══ Data for processing

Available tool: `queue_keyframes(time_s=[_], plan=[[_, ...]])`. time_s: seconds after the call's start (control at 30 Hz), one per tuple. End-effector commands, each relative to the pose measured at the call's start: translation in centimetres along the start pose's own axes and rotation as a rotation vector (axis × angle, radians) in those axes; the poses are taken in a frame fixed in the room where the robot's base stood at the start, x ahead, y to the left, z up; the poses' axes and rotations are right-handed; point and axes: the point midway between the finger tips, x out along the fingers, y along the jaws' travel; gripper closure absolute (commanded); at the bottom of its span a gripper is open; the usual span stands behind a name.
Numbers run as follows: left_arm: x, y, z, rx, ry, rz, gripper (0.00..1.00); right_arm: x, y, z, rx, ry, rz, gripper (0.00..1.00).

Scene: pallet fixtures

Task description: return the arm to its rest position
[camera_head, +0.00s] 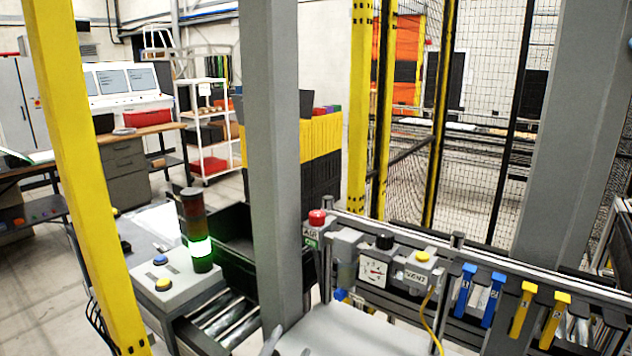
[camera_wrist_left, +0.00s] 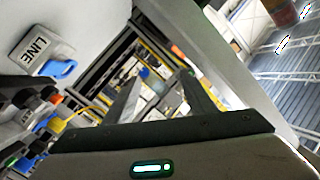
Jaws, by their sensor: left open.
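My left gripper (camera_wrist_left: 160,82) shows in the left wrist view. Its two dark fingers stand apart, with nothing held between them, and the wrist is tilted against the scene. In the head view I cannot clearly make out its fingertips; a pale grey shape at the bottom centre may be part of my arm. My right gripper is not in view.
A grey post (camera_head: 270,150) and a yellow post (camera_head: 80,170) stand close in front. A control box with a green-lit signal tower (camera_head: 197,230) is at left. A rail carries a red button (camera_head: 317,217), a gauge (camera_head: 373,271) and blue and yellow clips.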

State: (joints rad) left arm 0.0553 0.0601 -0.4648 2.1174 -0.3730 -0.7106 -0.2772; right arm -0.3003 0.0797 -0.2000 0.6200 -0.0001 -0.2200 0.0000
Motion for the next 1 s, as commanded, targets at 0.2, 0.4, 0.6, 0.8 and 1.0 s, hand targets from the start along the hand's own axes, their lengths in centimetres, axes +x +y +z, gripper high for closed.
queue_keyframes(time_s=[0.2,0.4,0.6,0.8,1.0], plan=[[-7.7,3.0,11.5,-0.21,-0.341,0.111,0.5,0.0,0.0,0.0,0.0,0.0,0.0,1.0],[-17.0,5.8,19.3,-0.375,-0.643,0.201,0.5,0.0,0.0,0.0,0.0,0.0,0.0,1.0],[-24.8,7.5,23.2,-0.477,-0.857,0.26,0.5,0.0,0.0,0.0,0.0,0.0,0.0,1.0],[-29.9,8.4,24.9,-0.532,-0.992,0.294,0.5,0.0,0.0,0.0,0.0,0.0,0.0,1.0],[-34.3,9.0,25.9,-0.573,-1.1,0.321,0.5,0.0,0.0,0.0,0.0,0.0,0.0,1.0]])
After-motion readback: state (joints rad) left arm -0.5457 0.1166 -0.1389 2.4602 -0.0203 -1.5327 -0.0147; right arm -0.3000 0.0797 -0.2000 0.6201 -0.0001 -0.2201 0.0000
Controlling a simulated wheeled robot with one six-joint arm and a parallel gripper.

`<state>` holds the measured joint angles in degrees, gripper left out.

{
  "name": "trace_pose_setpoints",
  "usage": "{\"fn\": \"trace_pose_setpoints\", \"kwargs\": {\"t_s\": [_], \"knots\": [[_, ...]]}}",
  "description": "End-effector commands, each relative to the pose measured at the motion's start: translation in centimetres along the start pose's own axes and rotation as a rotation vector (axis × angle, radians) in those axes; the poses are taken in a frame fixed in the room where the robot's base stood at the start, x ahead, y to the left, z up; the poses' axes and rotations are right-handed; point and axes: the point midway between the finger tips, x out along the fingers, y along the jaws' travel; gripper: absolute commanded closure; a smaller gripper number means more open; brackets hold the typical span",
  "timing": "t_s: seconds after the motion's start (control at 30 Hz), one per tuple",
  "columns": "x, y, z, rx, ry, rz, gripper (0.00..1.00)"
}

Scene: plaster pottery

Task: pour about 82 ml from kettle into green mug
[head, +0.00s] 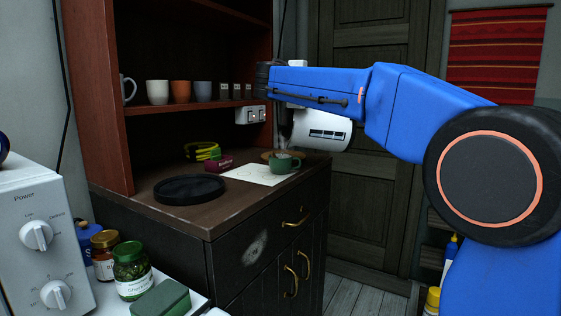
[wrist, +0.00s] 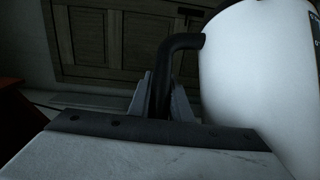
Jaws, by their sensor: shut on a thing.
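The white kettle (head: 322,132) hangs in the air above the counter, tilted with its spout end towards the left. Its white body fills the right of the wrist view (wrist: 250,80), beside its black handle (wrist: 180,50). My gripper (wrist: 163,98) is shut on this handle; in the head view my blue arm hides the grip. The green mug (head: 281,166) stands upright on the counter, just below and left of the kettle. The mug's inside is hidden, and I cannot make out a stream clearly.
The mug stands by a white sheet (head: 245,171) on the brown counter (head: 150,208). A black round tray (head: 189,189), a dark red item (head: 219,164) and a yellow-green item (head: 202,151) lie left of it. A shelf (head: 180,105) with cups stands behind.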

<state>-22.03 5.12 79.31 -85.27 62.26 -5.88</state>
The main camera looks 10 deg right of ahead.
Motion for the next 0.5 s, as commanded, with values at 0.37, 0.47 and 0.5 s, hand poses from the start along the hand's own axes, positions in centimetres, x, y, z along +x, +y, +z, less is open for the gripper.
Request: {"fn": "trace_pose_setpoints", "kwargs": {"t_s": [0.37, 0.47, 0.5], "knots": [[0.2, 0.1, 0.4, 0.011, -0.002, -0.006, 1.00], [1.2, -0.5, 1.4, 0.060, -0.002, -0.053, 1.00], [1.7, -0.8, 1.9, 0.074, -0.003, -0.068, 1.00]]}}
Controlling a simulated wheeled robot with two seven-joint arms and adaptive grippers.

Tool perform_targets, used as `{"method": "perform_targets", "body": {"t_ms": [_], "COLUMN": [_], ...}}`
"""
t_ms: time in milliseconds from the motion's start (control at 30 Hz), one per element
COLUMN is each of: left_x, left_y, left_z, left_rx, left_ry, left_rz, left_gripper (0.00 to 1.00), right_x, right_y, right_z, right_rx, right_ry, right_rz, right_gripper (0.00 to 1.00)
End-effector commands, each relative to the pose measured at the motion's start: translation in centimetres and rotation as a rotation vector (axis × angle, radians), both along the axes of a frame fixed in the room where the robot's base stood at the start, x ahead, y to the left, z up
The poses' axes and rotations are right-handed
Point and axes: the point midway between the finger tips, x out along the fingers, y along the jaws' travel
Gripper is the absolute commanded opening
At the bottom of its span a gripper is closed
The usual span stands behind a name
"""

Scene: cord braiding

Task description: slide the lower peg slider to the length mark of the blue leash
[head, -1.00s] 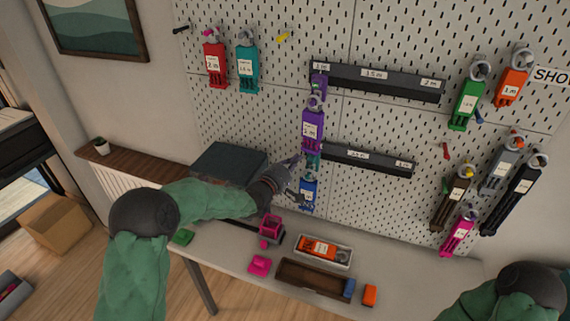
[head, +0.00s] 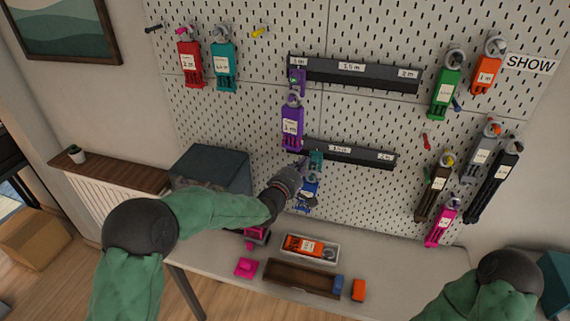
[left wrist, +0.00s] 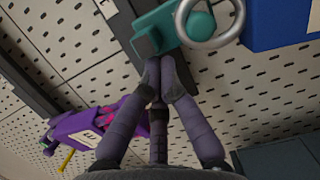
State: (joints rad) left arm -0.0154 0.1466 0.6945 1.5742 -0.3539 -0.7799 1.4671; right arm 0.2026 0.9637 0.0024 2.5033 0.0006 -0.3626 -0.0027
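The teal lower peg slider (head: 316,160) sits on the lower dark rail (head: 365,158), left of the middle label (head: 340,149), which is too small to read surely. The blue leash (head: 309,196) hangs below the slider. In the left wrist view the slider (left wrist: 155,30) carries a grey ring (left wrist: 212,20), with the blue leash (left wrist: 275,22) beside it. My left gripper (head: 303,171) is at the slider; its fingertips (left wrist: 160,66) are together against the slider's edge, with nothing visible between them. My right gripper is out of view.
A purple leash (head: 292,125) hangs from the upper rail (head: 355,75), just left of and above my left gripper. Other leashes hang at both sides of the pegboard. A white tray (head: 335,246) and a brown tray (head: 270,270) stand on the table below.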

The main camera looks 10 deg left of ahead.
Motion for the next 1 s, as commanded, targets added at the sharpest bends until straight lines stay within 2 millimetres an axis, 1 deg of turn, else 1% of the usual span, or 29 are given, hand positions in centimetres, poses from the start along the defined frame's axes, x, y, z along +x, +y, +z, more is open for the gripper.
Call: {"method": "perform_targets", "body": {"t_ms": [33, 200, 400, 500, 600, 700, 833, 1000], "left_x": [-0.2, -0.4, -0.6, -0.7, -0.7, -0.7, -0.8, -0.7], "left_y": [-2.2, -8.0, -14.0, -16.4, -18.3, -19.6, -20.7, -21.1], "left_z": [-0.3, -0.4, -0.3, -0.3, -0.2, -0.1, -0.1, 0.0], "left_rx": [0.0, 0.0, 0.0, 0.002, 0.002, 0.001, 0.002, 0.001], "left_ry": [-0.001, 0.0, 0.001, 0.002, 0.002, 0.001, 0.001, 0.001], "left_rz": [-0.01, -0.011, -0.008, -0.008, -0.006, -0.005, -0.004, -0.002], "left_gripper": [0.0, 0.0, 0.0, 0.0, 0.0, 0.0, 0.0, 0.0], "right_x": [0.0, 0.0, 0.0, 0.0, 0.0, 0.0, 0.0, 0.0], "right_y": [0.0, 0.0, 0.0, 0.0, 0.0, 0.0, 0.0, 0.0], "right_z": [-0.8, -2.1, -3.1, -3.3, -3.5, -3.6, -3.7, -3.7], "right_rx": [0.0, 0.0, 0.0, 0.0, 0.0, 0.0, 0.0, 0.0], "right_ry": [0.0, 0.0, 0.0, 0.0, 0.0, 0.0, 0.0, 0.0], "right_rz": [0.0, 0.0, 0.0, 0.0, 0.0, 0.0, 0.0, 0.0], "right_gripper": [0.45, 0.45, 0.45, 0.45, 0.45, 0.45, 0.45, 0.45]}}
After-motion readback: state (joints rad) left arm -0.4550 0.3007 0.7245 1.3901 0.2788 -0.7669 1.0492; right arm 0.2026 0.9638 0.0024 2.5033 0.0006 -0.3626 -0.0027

════
══ Data for processing

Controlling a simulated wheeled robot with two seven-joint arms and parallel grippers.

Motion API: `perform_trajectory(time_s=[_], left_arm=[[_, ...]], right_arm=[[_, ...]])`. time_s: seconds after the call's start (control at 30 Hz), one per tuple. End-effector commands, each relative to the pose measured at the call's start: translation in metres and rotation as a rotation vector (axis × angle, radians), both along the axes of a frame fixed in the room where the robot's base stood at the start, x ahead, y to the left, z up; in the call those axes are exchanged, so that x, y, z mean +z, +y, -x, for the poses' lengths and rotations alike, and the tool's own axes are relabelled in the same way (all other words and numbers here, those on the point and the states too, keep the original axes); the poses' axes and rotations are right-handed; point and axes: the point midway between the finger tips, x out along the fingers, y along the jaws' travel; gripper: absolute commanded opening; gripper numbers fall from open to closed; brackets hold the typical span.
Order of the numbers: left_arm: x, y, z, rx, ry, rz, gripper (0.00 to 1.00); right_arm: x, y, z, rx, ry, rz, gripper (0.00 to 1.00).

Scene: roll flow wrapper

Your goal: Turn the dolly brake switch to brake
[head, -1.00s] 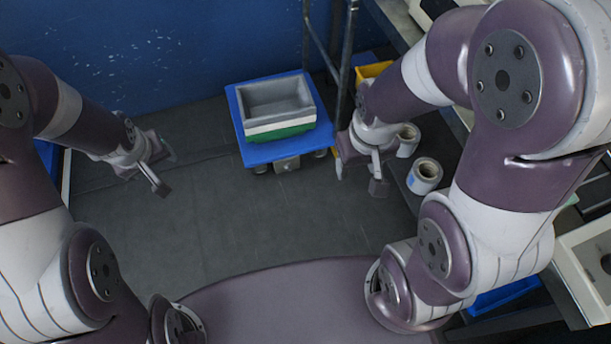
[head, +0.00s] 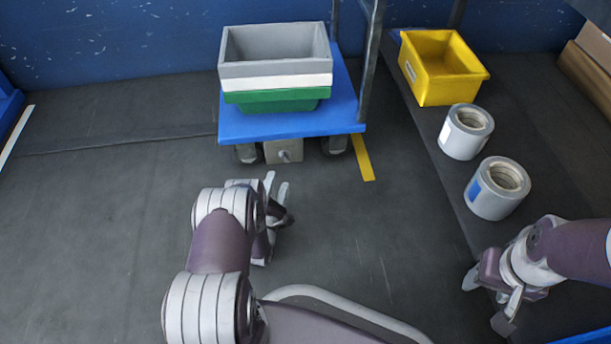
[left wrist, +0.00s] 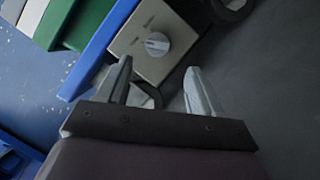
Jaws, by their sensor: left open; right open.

════

### Problem description
Return each line in the records that holds the string "Task".

### Complete response
Task description: return the arm to its rest position
Task: pour about 82 ml from kettle into green mug
Task description: slide the lower peg slider to the length mark of the blue leash

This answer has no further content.